Diorama depicting the Great Chicago Fire of 1871. Wood; metal and other construction materials. Miniatures of buildings, railways, animals, people. Projected light and color are intended to enhance the translucent backing at far rear.
This diorama depicting the Great Chicago Fire of 1871 was commissioned by the Chicago Historical Society circa 1931 and was altered May 1971.
The diorama's view looking westward from Lake Michigan shows the fire's spread to the business district. Foreground depicts intact building, background depicts embers.
This diorama depicts the Great Fire of Chicago, a disaster that forever changed the city. Around 9:00 PM on Sunday October 8, 1871, a fire started southwest of downtown Chicago on property owned by the O'Leary family of DeKoven Street. Firefighters fought the blaze using water from buckets, hand-pumped hoses, and a few steam-powered pumpers, but strong winds whipped the fire out of control and it engulfed the city. Terrified men, women, and children rushed toward Lake Michigan as the fire chased them through the doomed city. Finally on Tuesday morning, October 10, some much-needed rain helped to stop the blaze.

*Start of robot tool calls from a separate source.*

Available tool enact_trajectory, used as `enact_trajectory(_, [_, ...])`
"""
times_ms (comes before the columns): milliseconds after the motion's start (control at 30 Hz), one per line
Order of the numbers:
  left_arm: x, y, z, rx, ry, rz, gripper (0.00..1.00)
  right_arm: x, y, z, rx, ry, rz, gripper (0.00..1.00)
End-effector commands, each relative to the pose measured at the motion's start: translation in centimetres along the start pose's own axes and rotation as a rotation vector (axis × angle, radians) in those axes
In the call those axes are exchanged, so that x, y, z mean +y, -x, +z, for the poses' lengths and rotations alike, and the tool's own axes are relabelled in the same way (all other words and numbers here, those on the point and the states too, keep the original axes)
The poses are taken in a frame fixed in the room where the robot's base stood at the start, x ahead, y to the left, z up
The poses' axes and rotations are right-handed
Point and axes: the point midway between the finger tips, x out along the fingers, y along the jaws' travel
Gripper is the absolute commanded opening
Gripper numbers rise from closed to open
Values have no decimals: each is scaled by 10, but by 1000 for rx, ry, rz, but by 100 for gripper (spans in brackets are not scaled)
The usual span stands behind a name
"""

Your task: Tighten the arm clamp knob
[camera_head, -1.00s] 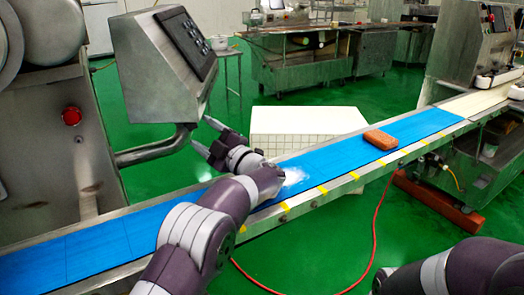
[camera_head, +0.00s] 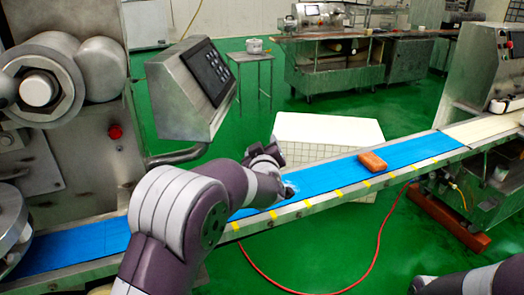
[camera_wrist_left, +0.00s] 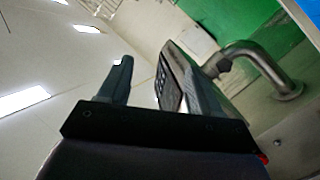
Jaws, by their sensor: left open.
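The control panel box (camera_head: 195,88) hangs on a bent metal pipe arm (camera_head: 178,156) on the left machine. In the left wrist view the panel (camera_wrist_left: 172,75) shows behind the fingers, with the pipe arm (camera_wrist_left: 262,52) running to a round flange at right. A small dark knob-like part (camera_wrist_left: 223,65) sits at the pipe's end near the panel. It looks like the clamp knob. My left gripper (camera_head: 270,152) is over the conveyor, right of the panel, partly hidden by its wrist. Its two fingers (camera_wrist_left: 163,88) are apart and hold nothing. My right gripper is out of frame.
A blue conveyor belt (camera_head: 325,176) runs across the view, with an orange-brown block (camera_head: 373,162) on it. A white box (camera_head: 330,130) stands behind the belt. A red button (camera_head: 115,131) is on the left machine.

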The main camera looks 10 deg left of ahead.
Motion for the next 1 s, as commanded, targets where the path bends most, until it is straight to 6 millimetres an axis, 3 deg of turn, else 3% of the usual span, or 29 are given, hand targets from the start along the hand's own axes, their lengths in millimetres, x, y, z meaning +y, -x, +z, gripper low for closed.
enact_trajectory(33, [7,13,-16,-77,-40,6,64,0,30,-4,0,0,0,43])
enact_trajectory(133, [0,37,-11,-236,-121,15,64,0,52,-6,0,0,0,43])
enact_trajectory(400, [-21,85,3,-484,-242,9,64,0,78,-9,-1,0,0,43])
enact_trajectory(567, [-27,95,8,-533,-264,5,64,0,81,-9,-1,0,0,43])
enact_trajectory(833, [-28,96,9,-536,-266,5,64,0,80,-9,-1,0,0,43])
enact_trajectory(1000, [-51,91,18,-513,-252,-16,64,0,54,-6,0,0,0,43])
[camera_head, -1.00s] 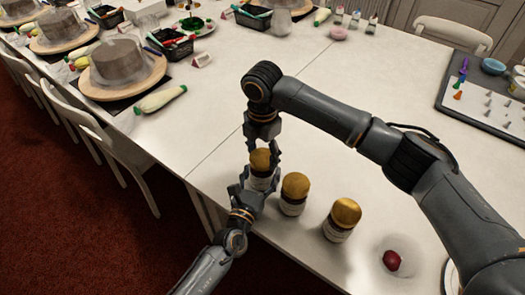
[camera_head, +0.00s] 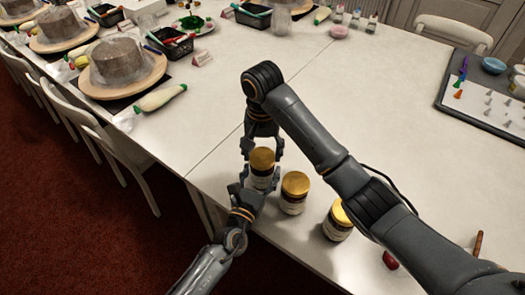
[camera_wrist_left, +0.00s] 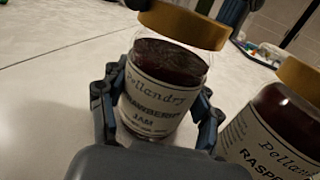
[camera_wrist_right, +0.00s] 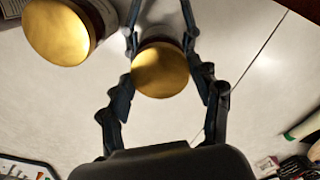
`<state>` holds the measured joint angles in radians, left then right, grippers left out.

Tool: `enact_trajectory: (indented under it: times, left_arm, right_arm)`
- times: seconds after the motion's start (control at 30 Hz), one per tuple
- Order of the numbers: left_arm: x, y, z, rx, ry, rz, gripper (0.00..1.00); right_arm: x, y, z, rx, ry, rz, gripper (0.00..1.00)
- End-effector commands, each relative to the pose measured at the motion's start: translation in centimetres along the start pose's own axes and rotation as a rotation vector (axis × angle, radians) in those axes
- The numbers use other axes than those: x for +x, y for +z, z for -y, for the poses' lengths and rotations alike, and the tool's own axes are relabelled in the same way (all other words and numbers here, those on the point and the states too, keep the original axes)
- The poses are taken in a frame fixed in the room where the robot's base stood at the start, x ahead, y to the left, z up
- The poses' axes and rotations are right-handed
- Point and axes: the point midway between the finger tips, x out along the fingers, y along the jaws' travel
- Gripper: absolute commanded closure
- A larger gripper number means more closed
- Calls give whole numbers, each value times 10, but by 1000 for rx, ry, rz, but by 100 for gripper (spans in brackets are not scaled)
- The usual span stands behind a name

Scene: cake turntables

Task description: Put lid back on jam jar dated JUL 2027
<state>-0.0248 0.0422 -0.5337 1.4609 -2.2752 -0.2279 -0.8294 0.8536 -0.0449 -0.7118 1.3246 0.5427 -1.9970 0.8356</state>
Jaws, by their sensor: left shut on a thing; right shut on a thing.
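My left gripper (camera_head: 256,184) is shut around a glass jar of dark jam (camera_wrist_left: 160,95) labelled strawberry, standing on the table. No date is readable on its label. My right gripper (camera_head: 262,150) points down from above and is shut on a gold lid (camera_head: 262,158). The lid also shows in the left wrist view (camera_wrist_left: 183,22), over the jar's mouth and looking slightly tilted; clear glass shows beneath it. I cannot tell whether it touches the rim. In the right wrist view the lid (camera_wrist_right: 160,69) sits between the fingers.
A gold-lidded jar (camera_head: 293,194) stands close to the right of the held jar; a raspberry-labelled jar (camera_wrist_left: 275,125) shows in the left wrist view. Another gold-lidded jar (camera_head: 336,224) stands farther right, partly behind my right arm. The table (camera_head: 210,110) is clear behind the jars.

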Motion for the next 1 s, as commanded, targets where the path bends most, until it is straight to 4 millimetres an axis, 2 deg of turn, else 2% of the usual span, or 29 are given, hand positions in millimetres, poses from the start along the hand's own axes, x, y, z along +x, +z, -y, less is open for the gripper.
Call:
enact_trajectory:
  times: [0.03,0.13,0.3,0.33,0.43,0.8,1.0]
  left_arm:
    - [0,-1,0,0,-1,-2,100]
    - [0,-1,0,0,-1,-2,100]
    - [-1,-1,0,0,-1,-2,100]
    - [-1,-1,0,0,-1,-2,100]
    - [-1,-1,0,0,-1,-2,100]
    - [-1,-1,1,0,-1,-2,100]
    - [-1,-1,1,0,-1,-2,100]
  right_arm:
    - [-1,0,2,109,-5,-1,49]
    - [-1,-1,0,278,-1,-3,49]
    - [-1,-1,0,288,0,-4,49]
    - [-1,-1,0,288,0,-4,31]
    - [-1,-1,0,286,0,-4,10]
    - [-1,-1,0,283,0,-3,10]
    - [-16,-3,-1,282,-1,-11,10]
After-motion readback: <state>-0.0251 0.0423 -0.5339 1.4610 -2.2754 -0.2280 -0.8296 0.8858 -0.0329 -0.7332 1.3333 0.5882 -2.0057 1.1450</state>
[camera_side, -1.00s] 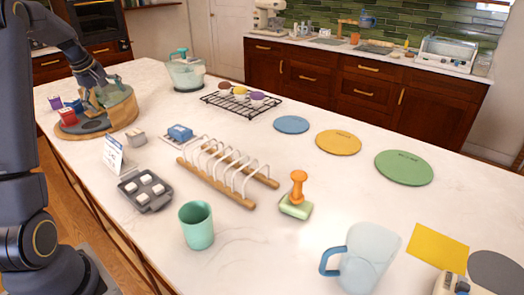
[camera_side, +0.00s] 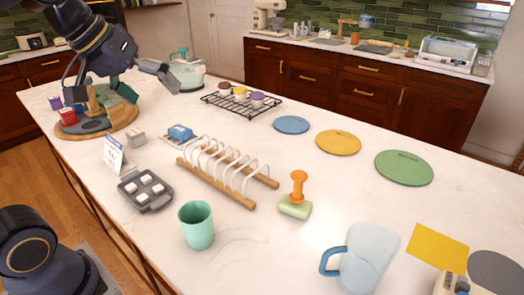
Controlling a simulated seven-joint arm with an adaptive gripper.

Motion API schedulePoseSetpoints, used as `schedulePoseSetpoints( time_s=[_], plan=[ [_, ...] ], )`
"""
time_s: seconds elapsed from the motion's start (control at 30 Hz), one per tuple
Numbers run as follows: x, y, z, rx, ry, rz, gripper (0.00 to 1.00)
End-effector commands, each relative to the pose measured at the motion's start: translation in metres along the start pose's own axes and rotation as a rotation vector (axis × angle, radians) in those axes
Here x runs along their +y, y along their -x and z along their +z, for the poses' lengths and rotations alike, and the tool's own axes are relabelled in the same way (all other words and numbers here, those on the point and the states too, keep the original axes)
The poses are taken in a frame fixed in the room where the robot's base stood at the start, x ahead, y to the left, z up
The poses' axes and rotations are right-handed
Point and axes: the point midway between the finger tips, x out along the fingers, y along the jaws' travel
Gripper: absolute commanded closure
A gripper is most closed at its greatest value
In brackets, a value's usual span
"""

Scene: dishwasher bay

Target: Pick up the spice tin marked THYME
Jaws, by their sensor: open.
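Several small spice tins stand on a round wooden turntable (camera_side: 130,112) at the left of the counter. They include a red tin (camera_side: 68,117), a purple tin (camera_side: 56,103) and a blue tin (camera_side: 77,107). A dark green shape (camera_side: 127,92), perhaps another tin, shows on the far right side beside a wooden upright. The lettering is too small to read, so I cannot tell which tin is THYME. Parts of the turntable's far side are hidden.
A black cooling rack (camera_side: 238,108), a wooden-railed rack (camera_side: 225,175), a small sign (camera_side: 113,155) and a mint cup (camera_side: 197,226) are nearby. The counter between the turntable and cooling rack is mostly clear.

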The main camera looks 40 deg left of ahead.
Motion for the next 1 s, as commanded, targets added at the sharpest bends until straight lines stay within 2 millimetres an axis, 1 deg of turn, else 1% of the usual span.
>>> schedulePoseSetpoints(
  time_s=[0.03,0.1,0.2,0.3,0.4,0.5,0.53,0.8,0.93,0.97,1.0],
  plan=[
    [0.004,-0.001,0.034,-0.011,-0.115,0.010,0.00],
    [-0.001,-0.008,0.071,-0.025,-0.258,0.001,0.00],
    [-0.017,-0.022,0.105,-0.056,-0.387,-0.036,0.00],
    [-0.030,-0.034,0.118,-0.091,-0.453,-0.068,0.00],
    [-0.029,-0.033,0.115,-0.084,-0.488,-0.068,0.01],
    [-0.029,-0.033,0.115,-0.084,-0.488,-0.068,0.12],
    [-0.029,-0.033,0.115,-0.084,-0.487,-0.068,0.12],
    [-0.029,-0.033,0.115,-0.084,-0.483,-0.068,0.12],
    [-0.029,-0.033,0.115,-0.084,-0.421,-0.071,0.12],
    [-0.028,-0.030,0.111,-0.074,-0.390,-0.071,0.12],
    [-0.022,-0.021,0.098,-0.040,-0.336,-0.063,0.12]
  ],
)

The fire destroyed over 18,000 buildings, killed more than 300 people, and left a third of the city's population homeless. Chicago's tragedy was front-page news around the world. As the city rebuilt, the world followed its progress. For many, Chicago's amazing recovery symbolized American values such as hard work, determination, and ingenuity. Amazingly, most signs of the destruction were gone within a year.